Honestly, I never expected it to take this long.
At various points I was frustrated by that. Embarrassed by it, even. I felt like I should have moved faster. But standing where I am today, I’m actually grateful it unfolded this way.
Because the technology available today is dramatically different to what existed even 12 months ago. Many of the systems I wanted to build simply weren’t realistically accessible to a solo founder yet. Now they are.
Over the last three months especially, something shifted.
The pieces finally started connecting.
Not perfectly. But enough that I could finally see the shape of the ecosystem I’d imagined becoming real in front of me.
At the same time, I’ve been forced to confront a few uncomfortable truths about myself.
I realised there were things I was resisting: visibility, systems, consistency, commercial structure.
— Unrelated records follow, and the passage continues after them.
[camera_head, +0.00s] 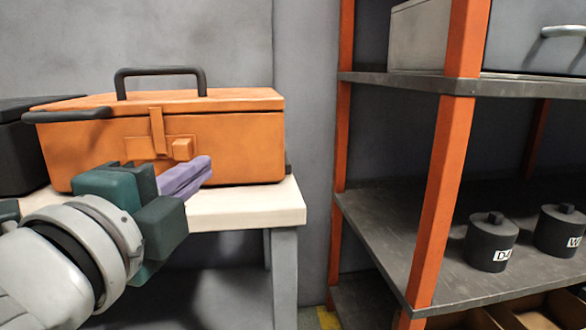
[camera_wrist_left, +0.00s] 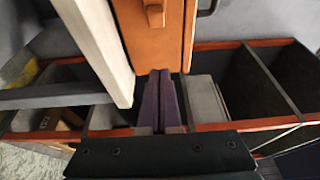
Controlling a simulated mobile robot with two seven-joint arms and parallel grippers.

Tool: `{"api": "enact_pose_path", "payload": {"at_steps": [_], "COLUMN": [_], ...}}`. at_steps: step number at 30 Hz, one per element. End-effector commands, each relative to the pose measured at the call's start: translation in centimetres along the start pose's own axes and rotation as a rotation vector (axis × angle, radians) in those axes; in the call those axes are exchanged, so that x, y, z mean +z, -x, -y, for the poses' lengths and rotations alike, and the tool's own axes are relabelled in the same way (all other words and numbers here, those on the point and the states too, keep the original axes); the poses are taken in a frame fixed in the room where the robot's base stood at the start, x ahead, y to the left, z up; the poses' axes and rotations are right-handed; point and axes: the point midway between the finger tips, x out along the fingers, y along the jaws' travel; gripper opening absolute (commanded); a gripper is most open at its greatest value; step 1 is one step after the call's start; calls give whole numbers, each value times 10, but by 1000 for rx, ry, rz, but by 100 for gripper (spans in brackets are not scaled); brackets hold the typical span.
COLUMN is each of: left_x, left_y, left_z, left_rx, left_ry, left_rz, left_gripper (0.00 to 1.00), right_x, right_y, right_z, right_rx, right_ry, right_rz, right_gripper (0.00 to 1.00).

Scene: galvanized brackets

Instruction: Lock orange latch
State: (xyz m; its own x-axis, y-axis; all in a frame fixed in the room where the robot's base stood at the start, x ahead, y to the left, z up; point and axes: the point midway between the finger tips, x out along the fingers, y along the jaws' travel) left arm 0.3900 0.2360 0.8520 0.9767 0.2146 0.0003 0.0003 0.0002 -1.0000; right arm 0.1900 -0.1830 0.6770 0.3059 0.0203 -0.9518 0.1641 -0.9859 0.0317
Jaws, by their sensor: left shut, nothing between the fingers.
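An orange toolbox (camera_head: 225,135) with a black top handle (camera_head: 160,71) stands on a white-topped table. Its orange latch strap (camera_head: 157,130) hangs down the front from the lid, with a small orange block (camera_head: 182,148) at its lower right. In the left wrist view the toolbox (camera_wrist_left: 152,45) is at the top, with part of the latch (camera_wrist_left: 154,12) at the upper edge. My left gripper (camera_head: 205,163) has purple fingers, shut and empty, in front of the box and just right of and below the latch block. The fingers (camera_wrist_left: 161,78) also show in the wrist view. My right gripper is out of view.
The table top (camera_head: 250,205) has bare room at its right front. A black case (camera_head: 20,150) stands left of the toolbox. An orange-posted shelf (camera_head: 452,170) at the right holds dark canisters (camera_head: 491,243) and a grey metal box (camera_head: 535,38).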

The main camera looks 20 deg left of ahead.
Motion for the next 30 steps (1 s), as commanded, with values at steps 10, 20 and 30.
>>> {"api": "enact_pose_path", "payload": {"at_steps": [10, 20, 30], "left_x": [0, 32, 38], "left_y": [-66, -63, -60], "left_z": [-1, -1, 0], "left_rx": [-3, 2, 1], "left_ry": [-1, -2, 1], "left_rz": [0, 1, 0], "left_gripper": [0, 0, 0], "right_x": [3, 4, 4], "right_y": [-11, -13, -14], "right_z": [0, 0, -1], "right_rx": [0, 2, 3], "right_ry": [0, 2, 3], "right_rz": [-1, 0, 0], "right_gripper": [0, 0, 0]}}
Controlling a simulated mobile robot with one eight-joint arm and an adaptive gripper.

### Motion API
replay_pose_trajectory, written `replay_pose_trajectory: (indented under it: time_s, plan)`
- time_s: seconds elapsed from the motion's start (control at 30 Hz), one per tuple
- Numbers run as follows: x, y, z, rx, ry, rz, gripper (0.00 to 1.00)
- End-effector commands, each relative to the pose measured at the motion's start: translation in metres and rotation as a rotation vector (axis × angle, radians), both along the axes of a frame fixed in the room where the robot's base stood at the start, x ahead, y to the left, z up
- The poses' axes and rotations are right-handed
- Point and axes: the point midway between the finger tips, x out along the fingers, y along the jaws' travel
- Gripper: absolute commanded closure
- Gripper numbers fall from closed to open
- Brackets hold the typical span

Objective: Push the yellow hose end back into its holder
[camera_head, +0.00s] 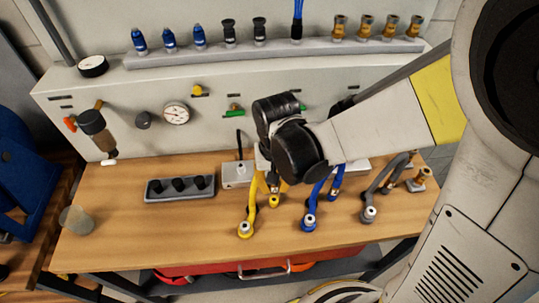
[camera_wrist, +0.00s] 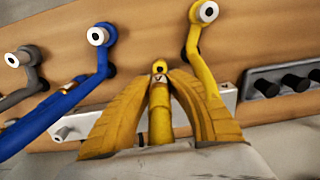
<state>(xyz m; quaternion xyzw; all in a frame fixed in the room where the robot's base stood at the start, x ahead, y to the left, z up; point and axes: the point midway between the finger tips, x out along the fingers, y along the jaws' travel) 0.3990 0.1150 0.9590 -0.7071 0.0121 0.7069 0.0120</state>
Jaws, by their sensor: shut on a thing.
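My gripper (camera_wrist: 157,103) has two yellow ribbed fingers, shut on a yellow hose end (camera_wrist: 159,107) that points away between them in the wrist view. In the head view this hose end (camera_head: 273,201) shows just below my wrist, above the table. Another yellow hose (camera_head: 246,228) lies to its left with a white-tipped end; it also shows at upper right in the wrist view (camera_wrist: 203,15). A pale holder block (camera_head: 237,174) stands behind on the table. Part of it is hidden by my arm, and its yellow hose opening cannot be made out.
Blue hoses (camera_head: 309,220) lie right of my gripper, and a grey hose (camera_head: 368,213) farther right. A grey tray with black plugs (camera_head: 180,188) and a cup (camera_head: 76,220) are at left. A panel with a gauge (camera_head: 176,113) and a rack of fittings stands behind.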

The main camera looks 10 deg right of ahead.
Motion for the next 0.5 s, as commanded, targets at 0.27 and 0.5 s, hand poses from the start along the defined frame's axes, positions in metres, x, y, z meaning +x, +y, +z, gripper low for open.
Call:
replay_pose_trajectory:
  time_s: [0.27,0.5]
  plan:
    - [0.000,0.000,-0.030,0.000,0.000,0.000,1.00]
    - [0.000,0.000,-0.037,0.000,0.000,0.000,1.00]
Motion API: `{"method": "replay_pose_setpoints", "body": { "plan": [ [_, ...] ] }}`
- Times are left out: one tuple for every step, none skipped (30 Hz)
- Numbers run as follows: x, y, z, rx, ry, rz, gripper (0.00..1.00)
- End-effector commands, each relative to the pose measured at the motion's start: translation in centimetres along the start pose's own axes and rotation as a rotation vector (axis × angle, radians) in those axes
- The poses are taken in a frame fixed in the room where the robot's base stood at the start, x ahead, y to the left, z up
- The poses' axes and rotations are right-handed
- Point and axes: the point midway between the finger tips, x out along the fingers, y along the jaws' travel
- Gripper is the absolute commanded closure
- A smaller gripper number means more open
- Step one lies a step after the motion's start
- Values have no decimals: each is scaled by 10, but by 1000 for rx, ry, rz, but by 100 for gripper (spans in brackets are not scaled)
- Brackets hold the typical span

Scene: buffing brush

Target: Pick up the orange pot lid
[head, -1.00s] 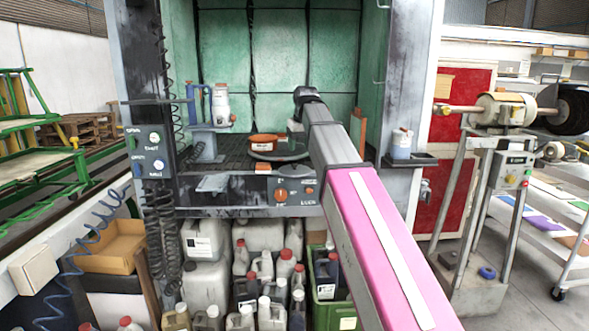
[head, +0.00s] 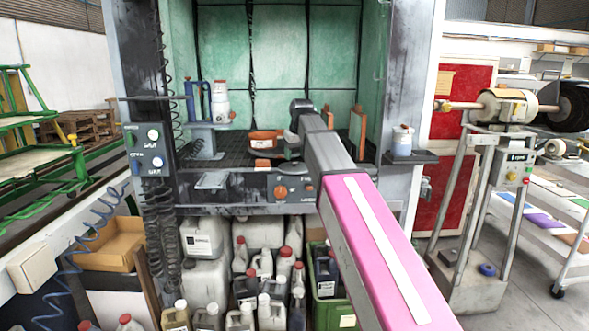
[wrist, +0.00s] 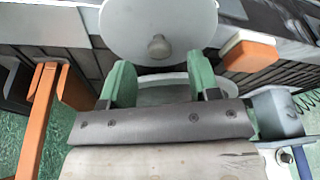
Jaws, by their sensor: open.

I realised there were things my audience had been trying to tell me that I wasn’t fully hearing. And I realised that generosity alone is not a business model. That has probably been one of the hardest lessons of all.
Over the last few weeks, I quietly opened the doors to the FUNDiD founding membership.
Some women joined immediately.
Some are still watching quietly from the edges.
Some have reached out privately asking for more direct support.
At the same time, I’d be lying if I said I haven’t had moments of wobble. Like today.
Building something meaningful while rebuilding your life at the same time is deeply confronting. There are days where I feel completely clear on the future I’m building, and other days where I wonder whether I’ve completely underestimated how long these kinds of ecosystems take to mature.
But despite all of that, one thing has become very clear: I’m finally building something that feels fully aligned with who I am and what I'm here to do.
Not just another service.
Not another consulting offer.
But an ecosystem designed to help women build businesses that are genuinely fundable, scalable, and capable of creating long-term independence and impact.
And perhaps most importantly:
I’m proud of it.
I'm seriously, so excited, to share it with others.
That's what pulls me through the wobbles.